Advice: These candidates are some of the best deals on the market, mainly because they can mentor and "fix" a lot of the missing knowledge of young data scientists.  Younger data scientists tend to have bad habits, or in cases massive holes in their skillsets and intuition around research design, rigor, probability, and statistics.  And more simply put-these employees often can do better work, using older methods and are great mentors.


Unicorns

These are the classic Data Scientists that many organizations are looking for.  Their traits:
  • 15+ years in building machine learning models.
  • 15+ years building econometric models.
  • Production level developer who has built massive productionized ML systems
  • Hadoop/Spark developer.
  • 100x ROI.
  • Virtually non-existent.
I'm being a bit hyperbolic, but these candidates essentially don't exist.  Well, some do, but you may not want to pay the premium involved (it's high).  If you can find one, by all means hire.  On the other hand, you can build an all-star team fairly well by focusing on building blocks.

Summary

A few months ago a recruiter called me and asked if I had 15 years of experience in Hadoop.  This is an absurd question given that Hadoop's first release was in 2006, but it speaks to an underlying truth:  many organizations are looking for a Data Science candidate pool that simply does not exist.  I hope that the essential takeaway allows you to build a reasonable Data Science team with building blocks based on the talent actually available.
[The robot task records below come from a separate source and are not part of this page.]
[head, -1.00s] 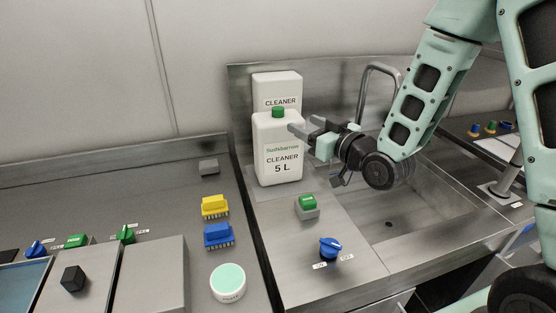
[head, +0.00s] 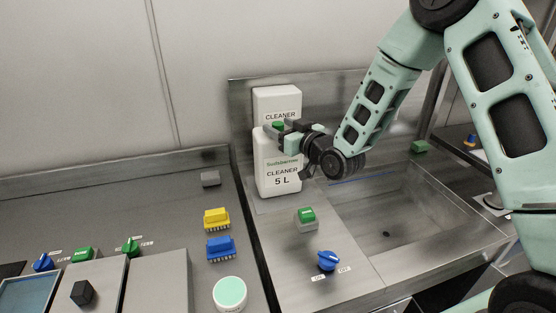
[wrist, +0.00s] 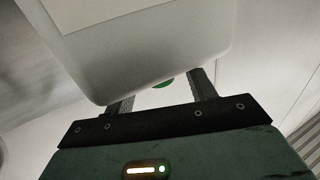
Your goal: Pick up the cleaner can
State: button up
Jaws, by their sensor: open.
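The cleaner can (head: 277,165) is a white jug labelled "CLEANER 5 L" that stands upright at the back of the steel counter. Its green cap (head: 278,125) shows at the top, partly covered by my gripper. My gripper (head: 284,129) is open at the height of the cap, reaching in from the right. In the wrist view, the green cap (wrist: 163,85) shows between my two fingers (wrist: 162,95), mostly hidden by a large white body (wrist: 150,50). I cannot tell whether the fingers touch the can.
A second white container marked "CLEANER" (head: 277,100) is right behind the can, against the steel backsplash. A sink (head: 400,215) lies to the right. A green button (head: 306,214) and a blue knob (head: 327,260) are in front. Yellow (head: 216,218) and blue (head: 220,247) brushes lie left.

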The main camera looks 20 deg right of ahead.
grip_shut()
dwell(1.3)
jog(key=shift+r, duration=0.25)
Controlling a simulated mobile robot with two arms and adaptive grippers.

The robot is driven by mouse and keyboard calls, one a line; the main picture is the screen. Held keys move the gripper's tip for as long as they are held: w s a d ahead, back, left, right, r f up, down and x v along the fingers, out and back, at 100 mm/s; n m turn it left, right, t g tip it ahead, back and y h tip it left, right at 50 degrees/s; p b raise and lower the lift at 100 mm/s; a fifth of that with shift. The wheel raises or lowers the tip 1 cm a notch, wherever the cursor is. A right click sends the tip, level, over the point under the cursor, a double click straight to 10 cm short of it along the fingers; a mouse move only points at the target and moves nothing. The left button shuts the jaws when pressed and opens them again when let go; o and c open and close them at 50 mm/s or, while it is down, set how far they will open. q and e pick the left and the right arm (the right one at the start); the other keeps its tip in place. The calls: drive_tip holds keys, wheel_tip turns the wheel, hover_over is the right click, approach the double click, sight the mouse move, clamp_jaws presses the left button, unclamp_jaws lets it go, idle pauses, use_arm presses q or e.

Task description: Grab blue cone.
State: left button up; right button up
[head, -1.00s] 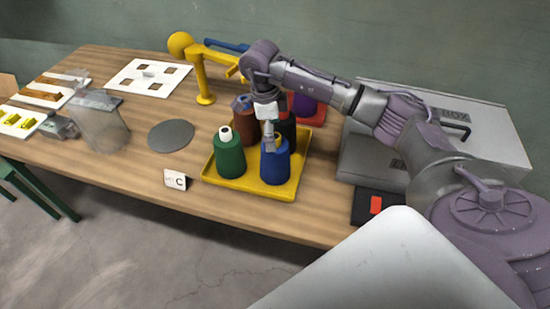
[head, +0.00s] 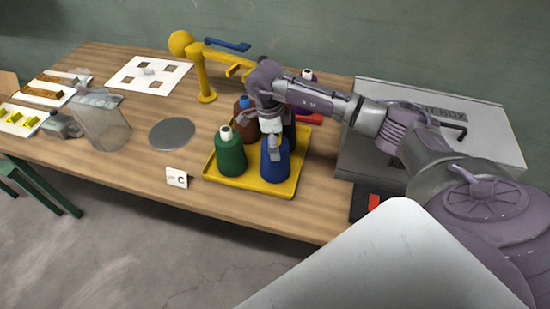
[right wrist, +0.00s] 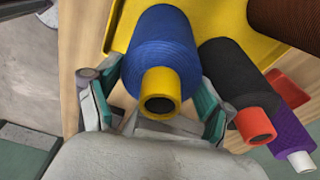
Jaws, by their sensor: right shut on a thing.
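The blue cone (head: 275,166) stands upright at the front right of the yellow tray (head: 215,175). My right gripper (head: 274,146) comes down over its top in the head view. In the right wrist view, the blue cone (right wrist: 161,50) with its yellow tip lies between the two fingers of my right gripper (right wrist: 157,100), which are shut on its upper part. The cone's base appears to rest on the tray. My left gripper is in neither view.
A green cone (head: 230,158) stands just left of the blue one, with a brown cone (head: 245,120) behind. A black cone (right wrist: 235,80) is close behind, partly hidden in the head view. A grey metal box (head: 480,125) stands right; a card (head: 177,178) lies in front.

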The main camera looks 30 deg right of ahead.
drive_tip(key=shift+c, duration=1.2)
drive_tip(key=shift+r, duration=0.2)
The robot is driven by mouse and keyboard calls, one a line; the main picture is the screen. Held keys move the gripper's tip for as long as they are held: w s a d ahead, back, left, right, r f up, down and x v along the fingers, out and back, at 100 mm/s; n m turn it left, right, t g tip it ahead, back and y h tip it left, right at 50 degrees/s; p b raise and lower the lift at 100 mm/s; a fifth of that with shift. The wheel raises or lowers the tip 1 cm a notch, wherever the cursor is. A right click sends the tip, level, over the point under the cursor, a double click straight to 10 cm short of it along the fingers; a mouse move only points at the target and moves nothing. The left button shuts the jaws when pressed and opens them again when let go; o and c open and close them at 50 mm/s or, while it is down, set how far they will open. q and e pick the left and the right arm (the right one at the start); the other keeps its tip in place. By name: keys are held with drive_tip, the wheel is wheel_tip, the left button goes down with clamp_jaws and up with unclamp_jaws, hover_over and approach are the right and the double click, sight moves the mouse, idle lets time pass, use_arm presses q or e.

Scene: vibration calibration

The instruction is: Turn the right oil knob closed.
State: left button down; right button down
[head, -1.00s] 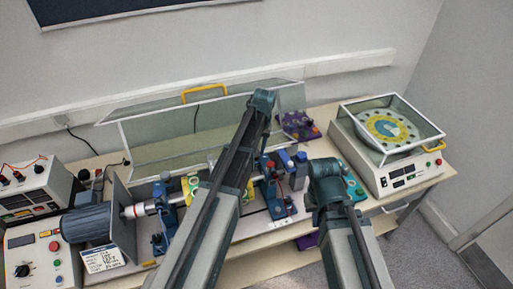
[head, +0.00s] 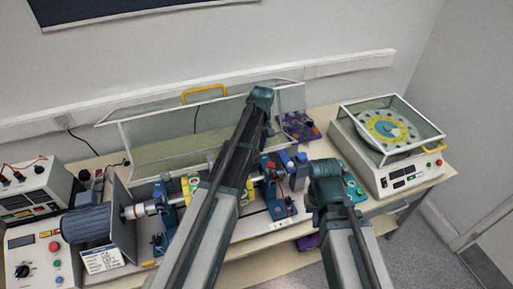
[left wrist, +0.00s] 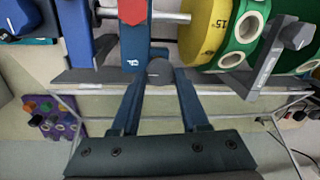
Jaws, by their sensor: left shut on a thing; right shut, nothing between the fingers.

A reasonable team might involve:
  • Directly out of School: 1-2 FTE
  • Couple Years Experience: 2 FTE
  • Shingy Clones: 0 FTE
  • Experienced Statisticians: 1 FTE
  • Unicorns: 1 - if you can find one, but not necessary
As an aside, the model without "Unicorn" candidates will likely require substantial help from data engineers and some developers in order to get data into systems, and models into production.  This does create some inefficiencies, but is often less expensive than finding a unicorn candidate.